Adam Korbitz writes "A former colleague of Edward Teller — father of the hydrogen bomb — has published a new paper proposing a design for what could be the first practical fusion-powered spacecraft (PDF). As described at Centauri Dreams, the design has certain similarities to MagOrion, a 1990s-era proposal for a nuclear-powered spaceship with a magnetic sail and propelled by small-yield fission devices. The proposal's author also has links to the British Interplanetary Society's Project Daedalus, a 1970s proposal for an unmanned fusion-powered interstellar probe designed to reach 12% of the speed of light on its way to Barnard's Star."

7 of 260 comments (clear)

  1. from the article.. by Silm · · Score: 5, Funny

    a deuterium fusion bomb propulsion system is proposed where a thermonuclear detonation wave is ignited in a small cylindrical assembly of deuterium with a gigavolt-multimegampere proton beam,

    that has to be right up there with back to the future. I mean, it has a frickin' gigavolt-multimegampere proton beam

  2. Re:Oxymoron? by getuid() · · Score: 5, Informative

    If what you are proposing relies on technology already in use, or which could very likely be made usable during the next few years (i.e. technology which's basic scientific implications we understand, but just need a little time to figure some "engineering details"), then it's workable. If not, then most probably it's not.

  3. Re:Ramscoop design? by geckipede · · Score: 5, Informative

    Actually it's too dense. At high speeds (significant fractions of lightspeed) a magnetic scoop acts like a very effective braking system in interstellar gas. A Bussard type ramscoop rocket could only be expected to reach about 0.12c even with highly efficient engines.

  4. Re:Relativity and time dilation make my head hurt by MoralHazard · · Score: 5, Informative

    From your post, you don't make it 100% clear, but I suspect your understanding of time dilation might not be 100% accurate.

    Say the distance from Earth to another star is 1 light-year, and we manage to accelerate a probe to an average speed of 0.1*c (1/10th the speed of light). For the sake of our thought experiment, let's assume the probe comes back, too, for a total trip distance of 2 light-years.

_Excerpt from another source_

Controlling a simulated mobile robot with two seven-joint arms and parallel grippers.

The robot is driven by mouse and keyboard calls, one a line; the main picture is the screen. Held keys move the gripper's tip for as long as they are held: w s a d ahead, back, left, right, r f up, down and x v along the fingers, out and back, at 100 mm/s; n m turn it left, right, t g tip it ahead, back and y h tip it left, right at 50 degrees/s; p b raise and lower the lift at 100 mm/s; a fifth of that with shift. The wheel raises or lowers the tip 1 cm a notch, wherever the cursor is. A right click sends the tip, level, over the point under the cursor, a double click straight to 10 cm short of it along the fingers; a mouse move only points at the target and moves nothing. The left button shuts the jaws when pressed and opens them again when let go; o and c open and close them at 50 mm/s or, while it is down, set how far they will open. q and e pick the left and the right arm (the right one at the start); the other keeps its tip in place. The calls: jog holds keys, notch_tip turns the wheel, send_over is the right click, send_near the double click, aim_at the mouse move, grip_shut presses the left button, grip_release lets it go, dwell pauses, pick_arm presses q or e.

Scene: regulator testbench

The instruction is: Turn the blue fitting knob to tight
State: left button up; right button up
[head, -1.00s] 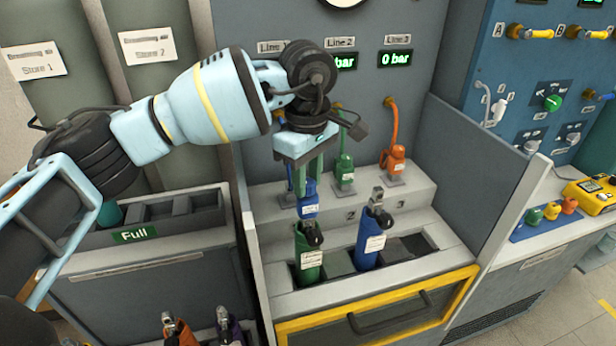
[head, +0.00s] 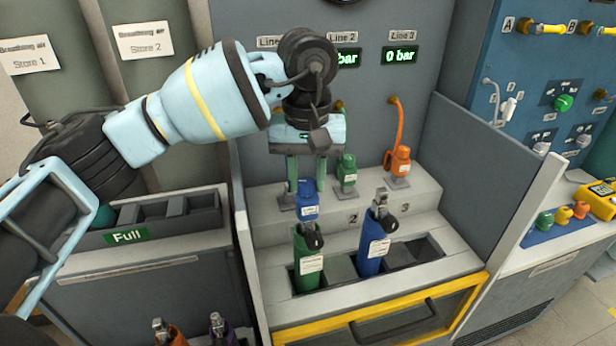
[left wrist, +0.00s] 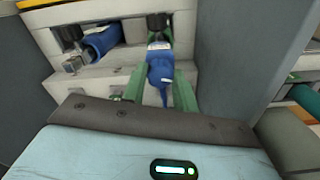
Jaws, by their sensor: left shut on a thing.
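My left gripper (head: 305,187) reaches down from above and is shut on the blue fitting, one green finger on each side. In the left wrist view the blue fitting (left wrist: 160,73) shows between the fingers. The head view shows no turn marking on it that I can read. My right gripper is not in view.
A blue cylinder (head: 372,240) stands right of the green one. A green fitting (head: 347,172) and an orange fitting (head: 398,160) with a hose stand to the right on the step. A grey side panel (head: 500,185) closes the bay on the right.

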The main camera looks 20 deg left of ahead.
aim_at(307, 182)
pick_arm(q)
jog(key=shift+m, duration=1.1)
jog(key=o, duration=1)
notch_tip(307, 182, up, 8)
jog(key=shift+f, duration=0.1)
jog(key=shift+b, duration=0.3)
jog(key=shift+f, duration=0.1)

    On earth, 20 years will have passed--it's a simple, easy "distance = rate * time" kind of thing. No time dilation to consider.

    If you placed a clock on the spaceship, though, you'd see some time dilation effects on the moving clock. It would have experienced less than 20 years' worth of time passing. So if your Earth-bound clock and your space clock were perfect, and you synced them up before the trip started, they would be out of sync when the ship got back.

    Remember, in your own reference frame, you don't experience any time dilation. The fact that the ship is travelling fast doesn't make clocks on Earth run slower.

    If this isn't clear, go read the Wikipedia article on time dilation, and read the part where it talks about muons decaying as they travel from the upper atmosphere to the surface of the Earth. That's the easiest example to understand, I think, as long as you get how radioactive decay operates.

  5. Re:Great idea but pie in the sky... by xch13fx · · Score: 5, Funny

    If anyone needs a colonist I was recently laid off. I can weld and swim well.(You swim to move in zero g right?).

  6. Re:My memories of Edward Teller by Anonymous Coward · · Score: 5, Informative

    I think it is inaccurate to categorize Oppenheimer as a communist sympathizer. My understanding is that Oppenheimer was more in favor of the Utopian ideals of communism and not the reality of Soviet Russia.

    But the root of the problem between Teller and Oppenheimer was that Oppenheimer opposed the hydrogen bomb (fission/fusion) and Teller was all for it. That made Oppenheimer an enemy to Teller.

    Teller, instead of leaving it as a difference of opinion as to whether such a powerful weapon was needed, went on the attack and set out to discredit Oppenheimer.

    In the cold war it was pretty easy to make Oppenheimer seem subversive. The time was paranoid and anyone with a different opinion was suspect. Others set out to paint anyone as communist who they didn't agree with. Teller used it to his advantage to silence and discredit a rival.

    Who knows if Teller or Oppenheimer was right. No fission/fusion device has ever been used in war. The only devices that have been used were the ones that Teller and Oppenheimer and many others invented.

    However, a good person, a patriot, and someone who in spite of his own misgivings about the kind of weapon he helped develop, did it anyway and in so doing probably saved hundreds of thousands of American lives, had his own life destroyed because Edward Teller was on a personal quest for his own glory, his own stature, and his own place in history.

    Edward Teller was an asshole. He took it personal that Oppenheimer opposed developing the hydrogen bomb and set out to destroy Oppenheimer for it.